**THE EXERCISE**
Reproduce, please, the span of lines beginning at the line with "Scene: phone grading" and ending at the line with "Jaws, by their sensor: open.", inclusive, minus any pictures.

**MATERIAL FOR THE TASK**
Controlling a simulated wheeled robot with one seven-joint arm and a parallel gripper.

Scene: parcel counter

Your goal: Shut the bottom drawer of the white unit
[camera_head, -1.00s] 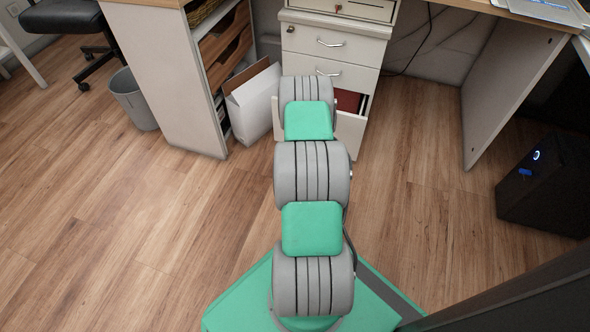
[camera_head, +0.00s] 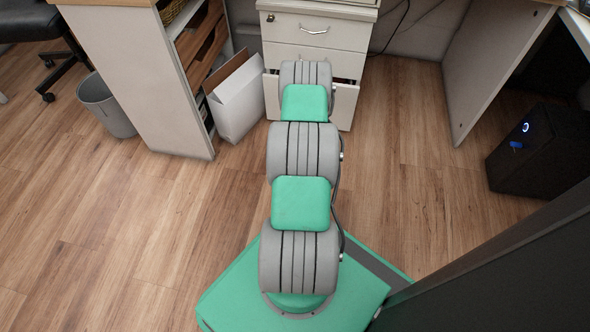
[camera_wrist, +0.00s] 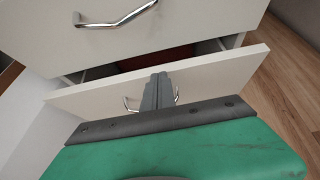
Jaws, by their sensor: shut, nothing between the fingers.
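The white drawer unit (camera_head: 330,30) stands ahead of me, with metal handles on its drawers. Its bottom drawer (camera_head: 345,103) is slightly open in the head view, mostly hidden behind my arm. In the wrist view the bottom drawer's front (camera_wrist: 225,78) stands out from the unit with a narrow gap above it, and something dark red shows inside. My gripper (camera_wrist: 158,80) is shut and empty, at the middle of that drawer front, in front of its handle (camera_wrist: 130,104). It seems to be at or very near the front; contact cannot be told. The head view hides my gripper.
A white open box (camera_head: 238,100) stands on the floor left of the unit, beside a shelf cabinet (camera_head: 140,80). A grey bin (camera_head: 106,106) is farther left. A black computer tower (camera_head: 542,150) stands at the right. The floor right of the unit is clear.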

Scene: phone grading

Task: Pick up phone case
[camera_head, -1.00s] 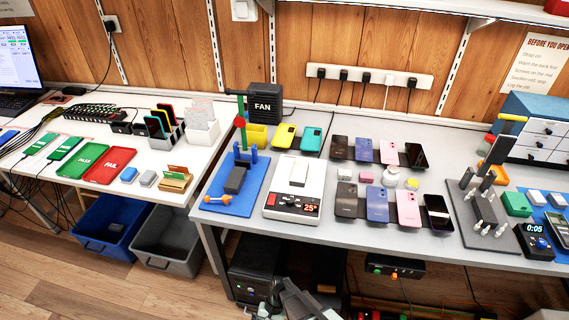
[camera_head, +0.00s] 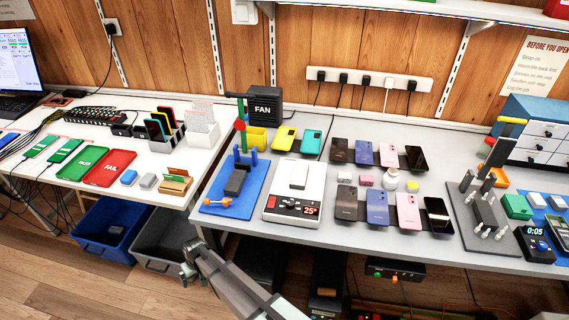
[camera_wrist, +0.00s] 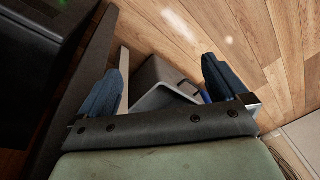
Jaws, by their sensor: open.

==

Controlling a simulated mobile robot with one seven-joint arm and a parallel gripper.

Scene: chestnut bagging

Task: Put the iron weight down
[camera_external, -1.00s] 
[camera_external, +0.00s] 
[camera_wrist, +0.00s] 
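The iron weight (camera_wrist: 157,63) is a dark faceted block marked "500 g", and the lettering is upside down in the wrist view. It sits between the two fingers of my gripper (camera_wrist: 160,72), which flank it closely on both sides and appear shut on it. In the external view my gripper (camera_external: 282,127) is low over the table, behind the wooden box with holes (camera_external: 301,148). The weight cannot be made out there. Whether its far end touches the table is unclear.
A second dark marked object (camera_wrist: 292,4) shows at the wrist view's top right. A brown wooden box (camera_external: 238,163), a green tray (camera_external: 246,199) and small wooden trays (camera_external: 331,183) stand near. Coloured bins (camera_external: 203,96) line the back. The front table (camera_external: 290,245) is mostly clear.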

**RESPONSE TO THIS TASK**
Scene: phone grading

Task: Pick up phone case
[camera_head, -1.00s] 
[camera_head, +0.00s] 
[camera_wrist, +0.00s] 
Jaws, by their sensor: open.

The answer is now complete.